Use the Point-Slope Build. Step 1 — compute the slope from the two points using the Rise-Over-Run Setup. Step 2 — substitute the slope and either point into y − y₁ = m(x − x₁). Step 3 — expand and rearrange to y = mx + b form. The constant term b is the y-intercept — read it directly from the equation once rearranged.
For points (2, 3) and (6, 7): slope = (7−3)/(6−2) = 4/4 = 1. Point-slope: y − 3 = 1(x − 2) → y − 3 = x − 2 → y = x + 1. The y-intercept is 1.
Alternative fastest method when answer choices are specific numbers: substitute x = 0 into your equation after finding slope. Since the y-intercept is the y-value when x = 0, and you have the slope and one point, you can compute it as b = y₁ − m·x₁ in one step. For the example above: b = 3 − (1)(2) = 1. This single-line computation works reliably when the slope is clean and the coordinates are integers.

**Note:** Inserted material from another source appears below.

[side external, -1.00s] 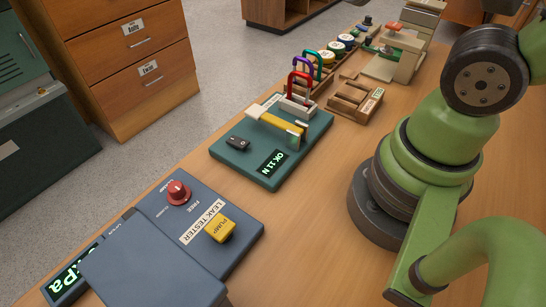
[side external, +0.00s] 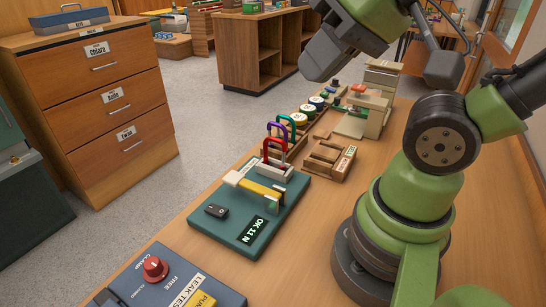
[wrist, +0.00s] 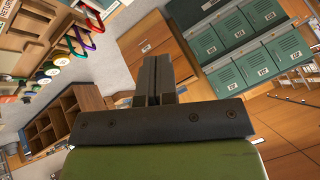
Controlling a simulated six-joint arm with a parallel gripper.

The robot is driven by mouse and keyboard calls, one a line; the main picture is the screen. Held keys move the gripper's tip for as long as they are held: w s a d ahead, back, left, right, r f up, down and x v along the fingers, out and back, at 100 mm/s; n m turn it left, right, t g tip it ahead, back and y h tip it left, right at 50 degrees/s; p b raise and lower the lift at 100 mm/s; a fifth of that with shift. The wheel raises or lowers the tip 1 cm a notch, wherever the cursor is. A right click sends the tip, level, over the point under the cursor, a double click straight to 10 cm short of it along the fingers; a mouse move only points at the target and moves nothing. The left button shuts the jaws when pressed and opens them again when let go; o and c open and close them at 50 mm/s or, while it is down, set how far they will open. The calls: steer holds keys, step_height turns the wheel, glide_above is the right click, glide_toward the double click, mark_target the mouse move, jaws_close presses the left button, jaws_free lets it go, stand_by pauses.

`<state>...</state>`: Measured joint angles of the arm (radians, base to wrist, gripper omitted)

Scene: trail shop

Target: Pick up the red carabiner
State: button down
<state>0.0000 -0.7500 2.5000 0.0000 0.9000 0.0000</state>
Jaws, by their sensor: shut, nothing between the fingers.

Yes — coordinate geometry questions appear across the full difficulty range, and harder questions (roughly questions 35–50) add two types of complexity. The first is chaining: a single question that requires applying two or more of the six types in sequence — for example, finding the midpoint of a segment, then writing the equation of the perpendicular bisector through that midpoint. Each individual step uses a method from this guide, but the student must recognize the sequence before computing.
The second is embedding: slope or line equation logic placed inside a larger geometry context, such as finding the slope of a tangent to a circle at a given point, or determining whether two described lines are parallel by finding the slope of each through given points. The underlying slope skills are identical to what is covered here — the added difficulty is recognizing that a slope calculation is required within a problem that doesn’t explicitly mention “slope.”
At any difficulty level, the Rearrange-First Rule and the m-and-b Read are the highest-leverage habits. The ACT’s go-to hard slope trap — presenting a standard-form equation and asking for the slope — appears across difficulty bands, not just in easy questions. Students who have automated the rearrangement step do not lose time on it at any question number.